At a recent gathering of facilitators organized by AMED and the IAF I found myself thinking comparatively deeply. The cause of this creative thinking was a question:
“What are the challenges of building learning capacity in our clients teams and organizations for our profession (facilitators)?”
It took me a little while to understand the question. The challenge seemed to be whether or not facilitators should make themselves redundant by helping their clients to become more effective.
Facilitation to what end?
Idealist that I am, my immediate reaction was to blurt out that people who facilitate learning teams have a duty to develop people, teams and organisations. This line of thinking led me to more questions. What are my principles and values as a facilitator? Why do I facilitate? To what end?
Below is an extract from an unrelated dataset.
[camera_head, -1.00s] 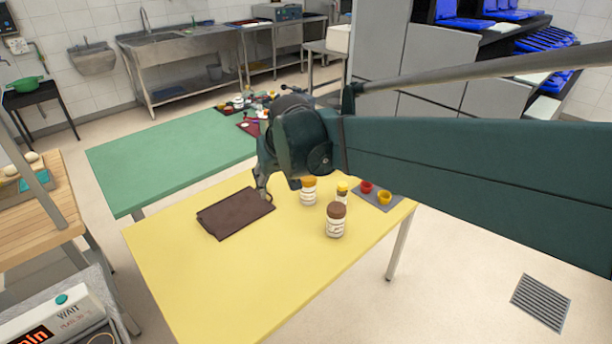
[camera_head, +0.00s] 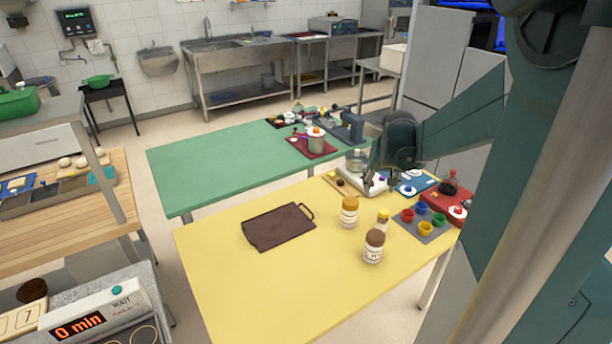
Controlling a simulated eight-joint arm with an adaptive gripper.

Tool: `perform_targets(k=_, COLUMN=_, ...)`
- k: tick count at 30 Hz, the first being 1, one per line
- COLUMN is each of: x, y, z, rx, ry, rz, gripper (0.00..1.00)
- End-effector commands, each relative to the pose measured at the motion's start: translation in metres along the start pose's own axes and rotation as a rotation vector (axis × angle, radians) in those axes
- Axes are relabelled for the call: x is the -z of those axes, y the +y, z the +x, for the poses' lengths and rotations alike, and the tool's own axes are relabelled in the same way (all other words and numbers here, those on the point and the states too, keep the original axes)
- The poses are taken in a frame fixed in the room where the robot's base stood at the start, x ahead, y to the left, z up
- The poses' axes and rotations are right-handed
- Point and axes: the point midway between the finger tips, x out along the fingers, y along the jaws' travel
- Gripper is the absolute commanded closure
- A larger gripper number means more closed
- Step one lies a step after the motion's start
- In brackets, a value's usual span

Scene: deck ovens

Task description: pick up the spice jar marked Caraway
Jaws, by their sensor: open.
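Three spice jars stand upright on the yellow table (camera_head: 262,290). One has an orange lid (camera_head: 349,212), one smaller jar has a yellow lid (camera_head: 382,218), and one with a brown lid (camera_head: 374,246) stands nearest the front. Their pale labels are too small to read, so I cannot tell which is Caraway. My gripper (camera_head: 381,187) is open, beyond the jars at the table's far right part, apart from them. Its fingers are small and partly lost against the clutter behind.
A dark brown board (camera_head: 278,227) lies left of the jars. A grey tray (camera_head: 442,233) with several coloured cups lies to their right. More trays and a glass jar (camera_head: 356,160) crowd the far right end. The table's front left is clear. A green table (camera_head: 215,165) stands behind.

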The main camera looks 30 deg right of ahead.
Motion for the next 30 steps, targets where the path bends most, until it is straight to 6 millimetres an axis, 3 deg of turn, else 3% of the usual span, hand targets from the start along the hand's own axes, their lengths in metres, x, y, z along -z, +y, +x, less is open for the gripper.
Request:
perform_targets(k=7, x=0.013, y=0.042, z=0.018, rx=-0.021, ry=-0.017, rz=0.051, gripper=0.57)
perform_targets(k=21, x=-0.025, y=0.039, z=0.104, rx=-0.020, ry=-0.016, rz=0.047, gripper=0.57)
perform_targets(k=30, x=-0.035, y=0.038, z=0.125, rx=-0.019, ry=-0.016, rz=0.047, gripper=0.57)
Sustainability or dependency
My work as a facilitator is mainly about building leadership capacity in the context of sustainable development and climate change. If I believe that people are the key to creating a more equitable and sustainable world, then I must be happy when people learn how to do things without me. My approach to learning and leadership is best summed up by a quote from Lao Tse.
“A leader is best when people barely know he exists, when his work is done, his aim fulfilled, they will say: we did it ourselves.”
When I am working with groups I want them to take stuff away and to feel confident enough to use whatever they have found useful. When someone tells me they have used a tool that I taught them and it worked I am delighted. My aim is to get myself out of the way so that people can get on and change the world. Do I want to encourage dependency? Certainly not.
i-Facilitation or open source?
I remember years ago when I worked as a trainer for a charity, quite often our participants would ask for copies of training exercises. This caused a certain amount of angst in the office where I worked. Should we be giving away materials that had been developed for the charity? Were we doing ourselves out of a job?
The discussion at the AMED / IAF workshop made me think about different business models. Something I had read in a biography of Steve Jobs seemed relevant. Steve Jobs had vision of a walled garden where people bought products curated by Apple. Eventually this became i-tunes. What kind of garden do we want to have as facilitators? Closed or open source? Is it realistic to think that we can stop people from using our tools and models unless they pay a subscription to access to our (metaphorical) platform?
What goes around comes around
I strongly believe that the more you give away, the more you will get back. If someone asks me for a concept or a training tool I am happy to share it. First of all I am pleased to be asked. Probably this means that they found it useful. Secondly, they most likely see an opportunity to use my materials to help their work with another group.
The fact is most trainers and facilitators use concepts and models that have been developed by someone else. Few of us are so creative that we ‘own’ all our materials. If we want to build a more equitable society, the answer to the question posed at the workshop is a no-brainer. Give it away!